Challenge : En quoi la nouvelle offre Offshoring Maroc représente-t-elle une vraie rupture dans la stratégie nationale d’externalisation ?
Redouane El Haloui : La nouvelle offre Offshoring Maroc constitue une rupture, parce qu’elle met enfin en place un cadre national intégré, lisible et cohérent. Elle combine des incitations fiscales puissantes – un IR plafonné à 10/20 %, la prise en charge de 56 % du taux IS – ainsi que des primes directes à l’emploi et à la formation, un guichet unique réellement opérationnel et une gouvernance structurée reposant sur un Comité Technique et un Comité de Pilotage, assortis d’un suivi-évaluation rigoureux.
« Nous sortons du modèle fragmenté. Le Maroc entre dans une véritable politique industrielle digitale. »
Cette rupture est également technologique, avec la montée en gamme vers l’ITO, l’ingénierie logicielle, la data, la cybersécurité, le cloud, l’IA ou encore le KPO. Cette orientation s’aligne sur la Stratégie Digitale Maroc 2030, qui intègre les recommandations structurantes issues du travail OIT/STED-AMT sur l’adéquation offre–demande, ainsi que des dispositifs modernes comme le Visa Talent.

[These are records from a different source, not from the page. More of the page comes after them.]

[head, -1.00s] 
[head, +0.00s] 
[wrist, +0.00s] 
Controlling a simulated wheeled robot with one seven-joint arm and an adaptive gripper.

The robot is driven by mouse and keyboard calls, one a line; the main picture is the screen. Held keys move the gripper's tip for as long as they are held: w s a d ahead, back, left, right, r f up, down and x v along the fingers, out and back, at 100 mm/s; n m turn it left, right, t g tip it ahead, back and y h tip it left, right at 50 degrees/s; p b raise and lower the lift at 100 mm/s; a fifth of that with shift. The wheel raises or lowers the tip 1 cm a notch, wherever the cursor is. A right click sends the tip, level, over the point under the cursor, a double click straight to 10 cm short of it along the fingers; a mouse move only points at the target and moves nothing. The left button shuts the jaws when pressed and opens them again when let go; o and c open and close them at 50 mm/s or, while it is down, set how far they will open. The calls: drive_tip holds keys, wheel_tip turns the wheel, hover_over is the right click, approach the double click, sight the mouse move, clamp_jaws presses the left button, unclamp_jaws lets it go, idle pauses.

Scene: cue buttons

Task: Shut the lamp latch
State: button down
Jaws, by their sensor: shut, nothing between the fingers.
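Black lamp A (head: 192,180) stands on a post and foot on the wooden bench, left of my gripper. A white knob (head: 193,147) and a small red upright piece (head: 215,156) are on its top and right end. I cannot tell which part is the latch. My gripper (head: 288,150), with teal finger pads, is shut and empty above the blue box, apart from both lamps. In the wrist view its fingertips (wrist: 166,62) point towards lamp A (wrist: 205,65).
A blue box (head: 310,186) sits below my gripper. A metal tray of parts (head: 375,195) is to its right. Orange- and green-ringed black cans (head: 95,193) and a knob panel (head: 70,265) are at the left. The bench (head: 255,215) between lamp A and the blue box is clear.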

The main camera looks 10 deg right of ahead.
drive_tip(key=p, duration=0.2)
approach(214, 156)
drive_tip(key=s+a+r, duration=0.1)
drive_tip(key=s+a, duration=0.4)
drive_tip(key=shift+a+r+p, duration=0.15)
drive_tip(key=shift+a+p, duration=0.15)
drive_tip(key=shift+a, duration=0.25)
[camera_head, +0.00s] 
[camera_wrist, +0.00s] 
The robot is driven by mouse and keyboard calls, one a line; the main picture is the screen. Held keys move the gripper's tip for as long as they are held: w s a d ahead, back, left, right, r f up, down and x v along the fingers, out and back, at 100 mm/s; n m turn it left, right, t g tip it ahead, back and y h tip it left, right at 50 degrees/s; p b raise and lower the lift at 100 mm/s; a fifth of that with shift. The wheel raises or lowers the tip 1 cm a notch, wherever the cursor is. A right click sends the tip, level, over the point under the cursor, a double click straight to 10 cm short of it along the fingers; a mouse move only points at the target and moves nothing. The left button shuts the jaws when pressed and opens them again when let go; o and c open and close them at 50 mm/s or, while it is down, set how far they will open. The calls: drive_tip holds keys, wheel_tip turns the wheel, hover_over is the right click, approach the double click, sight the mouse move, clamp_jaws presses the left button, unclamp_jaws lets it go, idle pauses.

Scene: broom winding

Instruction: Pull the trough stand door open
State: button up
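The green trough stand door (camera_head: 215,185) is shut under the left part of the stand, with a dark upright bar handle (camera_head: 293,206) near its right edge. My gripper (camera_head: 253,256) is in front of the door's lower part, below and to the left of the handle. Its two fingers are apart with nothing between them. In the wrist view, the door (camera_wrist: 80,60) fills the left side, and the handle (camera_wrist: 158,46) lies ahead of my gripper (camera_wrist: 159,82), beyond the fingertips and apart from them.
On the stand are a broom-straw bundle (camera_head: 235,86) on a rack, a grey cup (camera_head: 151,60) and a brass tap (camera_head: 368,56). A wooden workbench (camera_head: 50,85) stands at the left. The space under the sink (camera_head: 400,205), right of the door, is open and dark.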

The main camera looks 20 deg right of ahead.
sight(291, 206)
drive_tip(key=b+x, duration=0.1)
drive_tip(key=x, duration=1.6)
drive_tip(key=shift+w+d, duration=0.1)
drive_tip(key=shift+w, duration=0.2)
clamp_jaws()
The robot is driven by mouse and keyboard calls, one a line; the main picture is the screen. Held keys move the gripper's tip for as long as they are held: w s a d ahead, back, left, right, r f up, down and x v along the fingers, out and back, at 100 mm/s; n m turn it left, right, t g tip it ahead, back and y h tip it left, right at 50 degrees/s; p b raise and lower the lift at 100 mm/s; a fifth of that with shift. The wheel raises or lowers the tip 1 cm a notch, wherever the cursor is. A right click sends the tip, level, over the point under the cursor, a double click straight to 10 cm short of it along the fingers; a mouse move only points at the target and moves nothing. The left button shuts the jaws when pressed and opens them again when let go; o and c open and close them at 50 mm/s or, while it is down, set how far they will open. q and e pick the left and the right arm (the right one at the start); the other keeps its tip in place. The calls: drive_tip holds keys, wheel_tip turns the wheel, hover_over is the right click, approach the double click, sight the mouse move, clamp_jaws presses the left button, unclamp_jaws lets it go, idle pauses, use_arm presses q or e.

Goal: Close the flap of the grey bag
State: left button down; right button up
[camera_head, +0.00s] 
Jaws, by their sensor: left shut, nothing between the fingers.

« Le Maroc ne cherche plus à capter des volumes. Il vise clairement la valeur. »
Elle est enfin territoriale : les incitations renforcées en régions permettent l’émergence de nouveaux pôles numériques. Cette dynamique s’inscrit dans le contrat-programme Digital Export & Offshoring (septembre 2024), que j’ai signé et qui constitue aujourd’hui l’un des piliers de la diplomatie économique digitale du pays.
Challenge : Comment l’APEBI compte-t-elle accompagner la montée en compétences et répondre à la demande croissante en talents dans le digital et l’IA ?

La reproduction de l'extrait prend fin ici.